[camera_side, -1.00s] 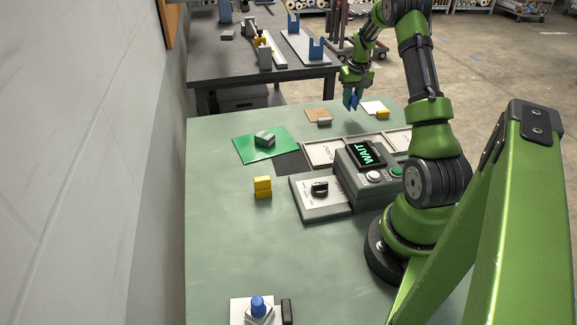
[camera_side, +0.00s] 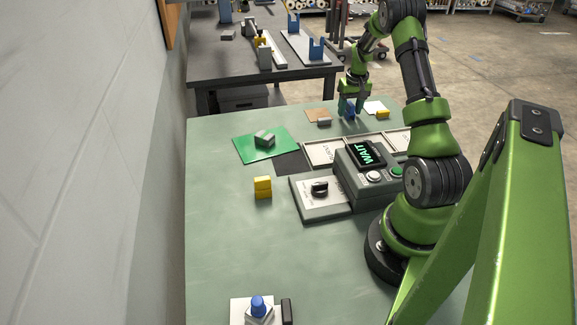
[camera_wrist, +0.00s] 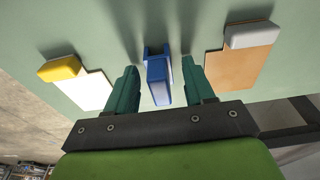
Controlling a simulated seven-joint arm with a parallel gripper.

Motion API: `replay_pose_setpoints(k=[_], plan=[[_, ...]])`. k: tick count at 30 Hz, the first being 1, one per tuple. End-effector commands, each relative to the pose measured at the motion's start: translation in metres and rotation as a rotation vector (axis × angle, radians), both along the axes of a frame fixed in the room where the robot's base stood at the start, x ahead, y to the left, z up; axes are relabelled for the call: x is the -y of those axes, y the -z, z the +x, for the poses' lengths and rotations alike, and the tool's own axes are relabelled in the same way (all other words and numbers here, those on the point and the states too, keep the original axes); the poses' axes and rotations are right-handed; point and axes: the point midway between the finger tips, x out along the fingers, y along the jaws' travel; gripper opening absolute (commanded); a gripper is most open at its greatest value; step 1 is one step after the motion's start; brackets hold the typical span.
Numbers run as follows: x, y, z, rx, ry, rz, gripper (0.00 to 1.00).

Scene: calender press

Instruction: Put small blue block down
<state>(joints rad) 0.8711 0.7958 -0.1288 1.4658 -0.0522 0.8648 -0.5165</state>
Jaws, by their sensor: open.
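The small blue block (camera_wrist: 158,82) stands on the green table between my fingers in the wrist view, with a gap on each side. In the side view the block (camera_side: 349,112) shows at the far end of the table, partly covered by the fingers. My gripper (camera_wrist: 162,88) is open around the block and points down at the table. In the side view my gripper (camera_side: 349,107) is low, at table height, between the brown card and the white card.
A brown card (camera_wrist: 240,68) with a grey block (camera_wrist: 250,35) lies on one side, a white card (camera_wrist: 88,90) with a yellow block (camera_wrist: 58,69) on the other.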

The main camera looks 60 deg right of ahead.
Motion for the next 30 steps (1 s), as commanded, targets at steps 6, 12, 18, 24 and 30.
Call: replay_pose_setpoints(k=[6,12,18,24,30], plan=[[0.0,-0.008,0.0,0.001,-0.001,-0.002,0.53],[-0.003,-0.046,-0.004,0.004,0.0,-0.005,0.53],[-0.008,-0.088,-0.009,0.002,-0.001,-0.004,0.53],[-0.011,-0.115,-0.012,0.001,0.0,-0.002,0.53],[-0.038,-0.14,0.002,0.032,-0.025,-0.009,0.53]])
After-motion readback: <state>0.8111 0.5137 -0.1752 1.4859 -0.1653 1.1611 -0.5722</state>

WRITTEN PROBLEM: Reproduce exactly the run of lines beginning with the one that contains "[camera_side, +0.00s]" and ending with the one that contains "Controlling a simulated". Do not include pictures.

TASK ANSWER:
[camera_side, +0.00s] 
[camera_wrist, +0.00s] 
Controlling a simulated seven-joint arm with a parallel gripper.

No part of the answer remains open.